● **What you should do**: Search the data for the word "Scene" and copy every line where it occurs.

☆ ☆ ☆ ☆

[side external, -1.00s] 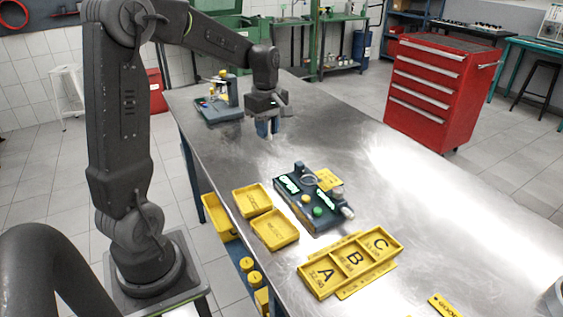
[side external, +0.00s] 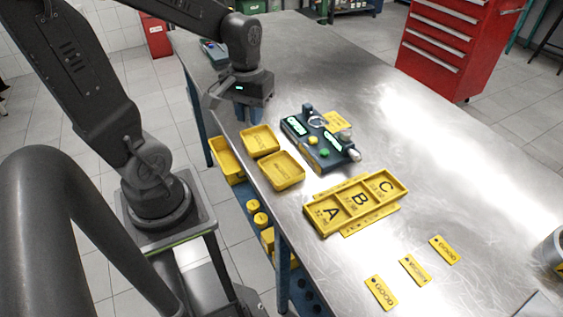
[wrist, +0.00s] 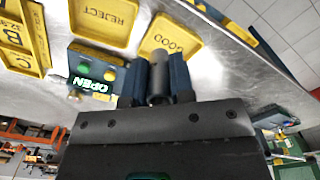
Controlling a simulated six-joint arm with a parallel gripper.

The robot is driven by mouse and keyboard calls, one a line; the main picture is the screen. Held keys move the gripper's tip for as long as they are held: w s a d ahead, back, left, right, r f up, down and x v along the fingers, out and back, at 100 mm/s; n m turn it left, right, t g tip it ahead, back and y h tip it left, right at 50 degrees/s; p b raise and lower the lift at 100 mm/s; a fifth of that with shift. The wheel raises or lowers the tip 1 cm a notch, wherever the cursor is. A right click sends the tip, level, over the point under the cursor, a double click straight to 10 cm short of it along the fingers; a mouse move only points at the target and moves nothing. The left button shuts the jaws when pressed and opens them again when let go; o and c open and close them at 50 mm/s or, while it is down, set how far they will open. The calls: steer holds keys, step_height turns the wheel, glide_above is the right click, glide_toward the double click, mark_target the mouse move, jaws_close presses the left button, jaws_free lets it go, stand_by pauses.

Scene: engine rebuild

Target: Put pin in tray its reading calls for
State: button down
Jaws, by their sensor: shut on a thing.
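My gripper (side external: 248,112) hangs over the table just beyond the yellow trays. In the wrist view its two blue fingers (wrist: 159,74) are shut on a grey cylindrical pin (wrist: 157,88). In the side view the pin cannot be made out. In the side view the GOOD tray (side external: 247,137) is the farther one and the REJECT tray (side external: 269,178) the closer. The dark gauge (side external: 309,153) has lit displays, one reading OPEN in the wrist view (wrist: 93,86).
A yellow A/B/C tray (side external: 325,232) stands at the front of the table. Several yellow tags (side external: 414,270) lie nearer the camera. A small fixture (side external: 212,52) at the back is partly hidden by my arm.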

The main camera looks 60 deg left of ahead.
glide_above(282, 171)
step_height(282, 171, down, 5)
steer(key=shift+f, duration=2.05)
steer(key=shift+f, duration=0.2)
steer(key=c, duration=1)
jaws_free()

☆ ☆ ☆ ☆

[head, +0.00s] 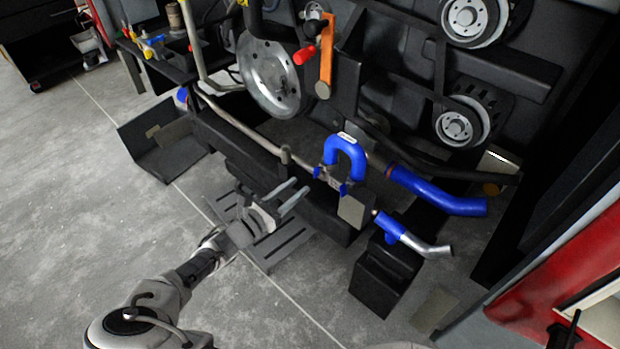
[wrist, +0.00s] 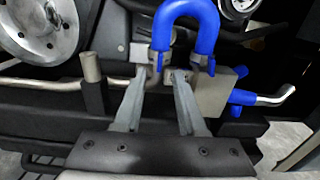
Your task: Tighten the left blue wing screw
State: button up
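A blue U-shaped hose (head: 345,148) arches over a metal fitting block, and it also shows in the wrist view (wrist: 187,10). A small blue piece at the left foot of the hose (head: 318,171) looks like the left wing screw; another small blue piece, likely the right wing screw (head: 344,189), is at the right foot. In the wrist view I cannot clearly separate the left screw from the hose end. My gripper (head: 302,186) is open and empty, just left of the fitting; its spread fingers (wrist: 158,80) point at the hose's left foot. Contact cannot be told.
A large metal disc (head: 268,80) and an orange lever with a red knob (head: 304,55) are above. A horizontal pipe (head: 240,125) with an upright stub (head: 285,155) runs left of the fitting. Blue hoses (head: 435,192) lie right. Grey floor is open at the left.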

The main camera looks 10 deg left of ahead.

☆ ☆ ☆ ☆

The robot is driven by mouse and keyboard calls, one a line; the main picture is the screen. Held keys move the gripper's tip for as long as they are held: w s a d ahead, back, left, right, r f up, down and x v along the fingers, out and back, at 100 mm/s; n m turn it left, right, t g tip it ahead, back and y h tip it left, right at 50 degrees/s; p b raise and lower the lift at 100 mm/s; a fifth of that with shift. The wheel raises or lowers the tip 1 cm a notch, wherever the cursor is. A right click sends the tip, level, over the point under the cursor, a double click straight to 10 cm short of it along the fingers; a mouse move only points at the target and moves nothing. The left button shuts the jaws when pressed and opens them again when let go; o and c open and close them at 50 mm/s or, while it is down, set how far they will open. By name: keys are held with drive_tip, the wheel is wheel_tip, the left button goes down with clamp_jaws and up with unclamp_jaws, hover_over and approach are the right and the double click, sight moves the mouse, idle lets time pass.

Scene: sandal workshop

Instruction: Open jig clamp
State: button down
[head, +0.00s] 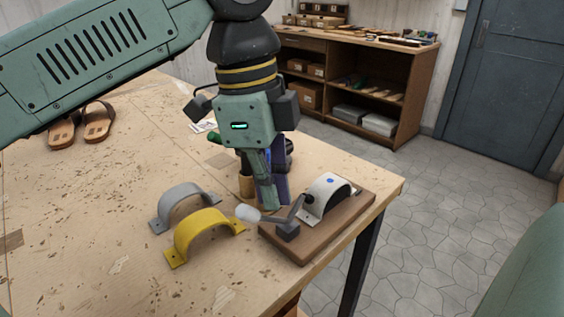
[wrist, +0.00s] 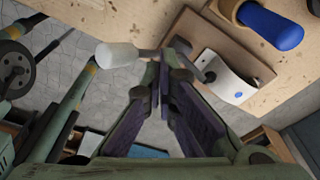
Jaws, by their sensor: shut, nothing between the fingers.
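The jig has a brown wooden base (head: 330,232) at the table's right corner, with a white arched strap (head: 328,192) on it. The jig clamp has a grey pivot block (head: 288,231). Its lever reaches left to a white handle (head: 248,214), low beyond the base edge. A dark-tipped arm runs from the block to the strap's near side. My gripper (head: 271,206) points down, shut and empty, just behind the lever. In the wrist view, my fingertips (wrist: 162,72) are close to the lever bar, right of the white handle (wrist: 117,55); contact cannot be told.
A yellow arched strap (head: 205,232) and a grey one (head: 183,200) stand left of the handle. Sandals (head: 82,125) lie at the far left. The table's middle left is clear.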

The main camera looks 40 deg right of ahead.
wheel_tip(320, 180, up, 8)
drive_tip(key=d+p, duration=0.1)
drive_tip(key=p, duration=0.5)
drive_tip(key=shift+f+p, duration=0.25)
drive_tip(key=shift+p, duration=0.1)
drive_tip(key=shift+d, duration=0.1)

☆ ☆ ☆ ☆

● **Answer for this exercise**:
Scene: engine rebuild
Scene: sandal workshop

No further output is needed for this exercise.